### What you need to do
Repeat everything in the material exactly.

Stored items:
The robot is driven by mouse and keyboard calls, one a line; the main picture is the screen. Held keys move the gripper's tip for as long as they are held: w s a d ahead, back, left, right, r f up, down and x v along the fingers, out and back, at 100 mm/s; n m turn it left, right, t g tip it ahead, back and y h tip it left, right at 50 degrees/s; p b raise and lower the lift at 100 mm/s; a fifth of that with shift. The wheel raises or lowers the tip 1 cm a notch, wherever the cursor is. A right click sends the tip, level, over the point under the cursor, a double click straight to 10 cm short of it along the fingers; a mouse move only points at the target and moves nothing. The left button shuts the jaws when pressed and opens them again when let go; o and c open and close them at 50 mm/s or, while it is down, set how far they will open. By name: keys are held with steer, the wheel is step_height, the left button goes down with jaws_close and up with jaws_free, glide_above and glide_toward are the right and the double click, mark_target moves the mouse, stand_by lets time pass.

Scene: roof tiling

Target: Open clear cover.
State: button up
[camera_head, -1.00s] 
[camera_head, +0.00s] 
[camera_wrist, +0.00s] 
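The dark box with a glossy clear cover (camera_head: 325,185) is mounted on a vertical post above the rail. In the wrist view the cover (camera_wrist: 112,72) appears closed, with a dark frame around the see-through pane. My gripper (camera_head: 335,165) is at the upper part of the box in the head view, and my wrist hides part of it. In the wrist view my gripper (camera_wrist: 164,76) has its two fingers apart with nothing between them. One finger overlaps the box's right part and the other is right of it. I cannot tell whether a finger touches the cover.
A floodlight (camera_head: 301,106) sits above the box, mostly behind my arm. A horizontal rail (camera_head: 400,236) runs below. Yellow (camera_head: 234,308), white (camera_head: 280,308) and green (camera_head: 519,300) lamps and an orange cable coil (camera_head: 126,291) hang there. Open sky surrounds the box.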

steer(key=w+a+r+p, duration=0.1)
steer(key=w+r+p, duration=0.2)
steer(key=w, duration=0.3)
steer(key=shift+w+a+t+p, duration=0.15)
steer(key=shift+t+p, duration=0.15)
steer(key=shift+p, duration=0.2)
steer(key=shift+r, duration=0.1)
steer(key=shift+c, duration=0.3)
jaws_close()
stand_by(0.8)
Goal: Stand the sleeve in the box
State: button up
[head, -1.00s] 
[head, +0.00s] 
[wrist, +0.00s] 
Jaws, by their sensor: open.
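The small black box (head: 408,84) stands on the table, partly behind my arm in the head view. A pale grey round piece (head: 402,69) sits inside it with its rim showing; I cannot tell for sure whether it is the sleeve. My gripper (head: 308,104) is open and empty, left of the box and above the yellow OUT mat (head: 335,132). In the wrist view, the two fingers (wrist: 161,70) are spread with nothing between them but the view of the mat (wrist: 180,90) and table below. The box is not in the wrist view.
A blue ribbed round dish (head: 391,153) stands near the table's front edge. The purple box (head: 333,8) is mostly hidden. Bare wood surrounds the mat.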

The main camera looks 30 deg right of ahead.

### Complete answer
The robot is driven by mouse and keyboard calls, one a line; the main picture is the screen. Held keys move the gripper's tip for as long as they are held: w s a d ahead, back, left, right, r f up, down and x v along the fingers, out and back, at 100 mm/s; n m turn it left, right, t g tip it ahead, back and y h tip it left, right at 50 degrees/s; p b raise and lower the lift at 100 mm/s; a fifth of that with shift. The wheel raises or lowers the tip 1 cm a notch, wherever the cursor is. A right click sends the tip, level, over the point under the cursor, a double click straight to 10 cm short of it along the fingers; a mouse move only points at the target and moves nothing. The left button shuts the jaws when pressed and opens them again when let go; o and c open and close them at 50 mm/s or, while it is down, set how far they will open. By name: keys are held with steer, the wheel is step_height, the left button goes down with jaws_close and up with jaws_free, glide_above and glide_toward are the right and the double click, mark_target moves the mouse, stand_by lets time pass.

Scene: roof tiling

Target: Open clear cover.
State: button up
[camera_head, -1.00s] 
[camera_head, +0.00s] 
[camera_wrist, +0.00s] 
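The dark box with a glossy clear cover (camera_head: 325,185) is mounted on a vertical post above the rail. In the wrist view the cover (camera_wrist: 112,72) appears closed, with a dark frame around the see-through pane. My gripper (camera_head: 335,165) is at the upper part of the box in the head view, and my wrist hides part of it. In the wrist view my gripper (camera_wrist: 164,76) has its two fingers apart with nothing between them. One finger overlaps the box's right part and the other is right of it. I cannot tell whether a finger touches the cover.
A floodlight (camera_head: 301,106) sits above the box, mostly behind my arm. A horizontal rail (camera_head: 400,236) runs below. Yellow (camera_head: 234,308), white (camera_head: 280,308) and green (camera_head: 519,300) lamps and an orange cable coil (camera_head: 126,291) hang there. Open sky surrounds the box.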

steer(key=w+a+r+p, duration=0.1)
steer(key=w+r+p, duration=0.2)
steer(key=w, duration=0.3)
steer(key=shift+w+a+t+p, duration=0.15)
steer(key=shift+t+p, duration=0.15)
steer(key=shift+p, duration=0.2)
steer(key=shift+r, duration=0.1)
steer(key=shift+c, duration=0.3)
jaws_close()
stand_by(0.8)
Goal: Stand the sleeve in the box
State: button up
[head, -1.00s] 
[head, +0.00s] 
[wrist, +0.00s] 
Jaws, by their sensor: open.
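The small black box (head: 408,84) stands on the table, partly behind my arm in the head view. A pale grey round piece (head: 402,69) sits inside it with its rim showing; I cannot tell for sure whether it is the sleeve. My gripper (head: 308,104) is open and empty, left of the box and above the yellow OUT mat (head: 335,132). In the wrist view, the two fingers (wrist: 161,70) are spread with nothing between them but the view of the mat (wrist: 180,90) and table below. The box is not in the wrist view.
A blue ribbed round dish (head: 391,153) stands near the table's front edge. The purple box (head: 333,8) is mostly hidden. Bare wood surrounds the mat.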

The main camera looks 30 deg right of ahead.

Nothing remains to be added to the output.